_Problem to solve_
Quote, line for line, the entries from the first through the one containing "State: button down". Pictures are left out.

[Stored items from a collection]
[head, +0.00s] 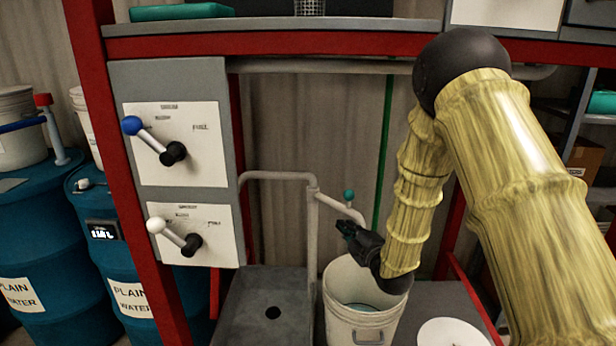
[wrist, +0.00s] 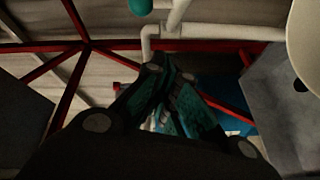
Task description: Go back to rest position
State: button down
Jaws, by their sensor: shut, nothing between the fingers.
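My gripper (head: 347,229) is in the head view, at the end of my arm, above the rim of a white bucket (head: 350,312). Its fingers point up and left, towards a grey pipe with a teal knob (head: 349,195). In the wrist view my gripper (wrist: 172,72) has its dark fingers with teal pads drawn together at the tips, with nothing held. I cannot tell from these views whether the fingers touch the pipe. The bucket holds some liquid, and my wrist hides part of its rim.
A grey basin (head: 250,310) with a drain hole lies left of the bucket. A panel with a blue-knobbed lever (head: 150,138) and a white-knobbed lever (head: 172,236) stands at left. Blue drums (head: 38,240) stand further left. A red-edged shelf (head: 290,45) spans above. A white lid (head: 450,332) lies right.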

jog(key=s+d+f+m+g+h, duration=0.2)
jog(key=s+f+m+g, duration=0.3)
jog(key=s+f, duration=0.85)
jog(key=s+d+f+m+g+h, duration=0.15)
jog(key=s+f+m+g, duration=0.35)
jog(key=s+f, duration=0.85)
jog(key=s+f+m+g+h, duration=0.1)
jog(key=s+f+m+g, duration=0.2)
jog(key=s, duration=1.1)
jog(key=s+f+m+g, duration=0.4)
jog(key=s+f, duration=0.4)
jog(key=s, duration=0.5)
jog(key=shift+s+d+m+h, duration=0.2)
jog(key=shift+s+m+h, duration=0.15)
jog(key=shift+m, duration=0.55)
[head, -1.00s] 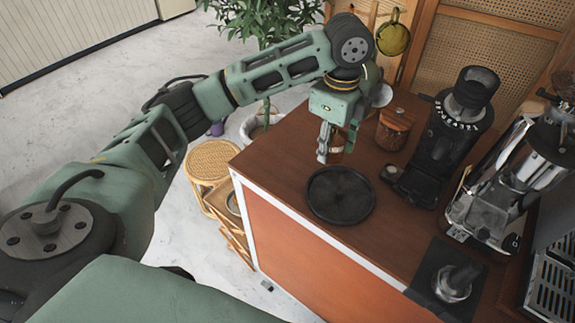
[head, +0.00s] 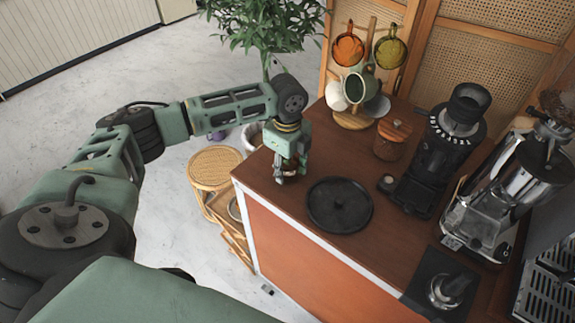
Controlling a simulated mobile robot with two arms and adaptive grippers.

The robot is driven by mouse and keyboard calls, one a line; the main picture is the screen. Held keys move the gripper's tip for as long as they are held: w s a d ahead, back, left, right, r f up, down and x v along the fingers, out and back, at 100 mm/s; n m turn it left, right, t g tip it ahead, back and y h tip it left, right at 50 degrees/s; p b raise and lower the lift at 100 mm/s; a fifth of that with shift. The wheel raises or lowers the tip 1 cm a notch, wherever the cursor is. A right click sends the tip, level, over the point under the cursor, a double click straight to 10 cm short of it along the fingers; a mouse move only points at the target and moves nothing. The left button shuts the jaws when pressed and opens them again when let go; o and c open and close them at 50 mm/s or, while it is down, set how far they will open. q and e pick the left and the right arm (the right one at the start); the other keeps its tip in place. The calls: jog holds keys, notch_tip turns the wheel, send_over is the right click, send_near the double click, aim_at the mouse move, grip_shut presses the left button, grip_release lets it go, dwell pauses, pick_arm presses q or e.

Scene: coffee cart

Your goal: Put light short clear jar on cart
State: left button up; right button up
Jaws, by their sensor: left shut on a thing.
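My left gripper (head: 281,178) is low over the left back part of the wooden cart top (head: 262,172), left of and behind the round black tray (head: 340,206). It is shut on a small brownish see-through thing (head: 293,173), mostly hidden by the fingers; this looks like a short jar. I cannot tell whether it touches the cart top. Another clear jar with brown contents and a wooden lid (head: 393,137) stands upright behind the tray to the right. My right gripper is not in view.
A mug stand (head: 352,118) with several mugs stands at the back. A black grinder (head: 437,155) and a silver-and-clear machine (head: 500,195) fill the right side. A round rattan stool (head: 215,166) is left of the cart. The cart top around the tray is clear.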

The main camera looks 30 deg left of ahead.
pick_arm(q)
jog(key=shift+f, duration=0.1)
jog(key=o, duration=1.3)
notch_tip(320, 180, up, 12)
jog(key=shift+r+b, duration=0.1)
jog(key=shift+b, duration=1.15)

_Exercise result_
[head, +0.00s] 
[wrist, +0.00s] 
Task description: Go back to rest position
State: button down

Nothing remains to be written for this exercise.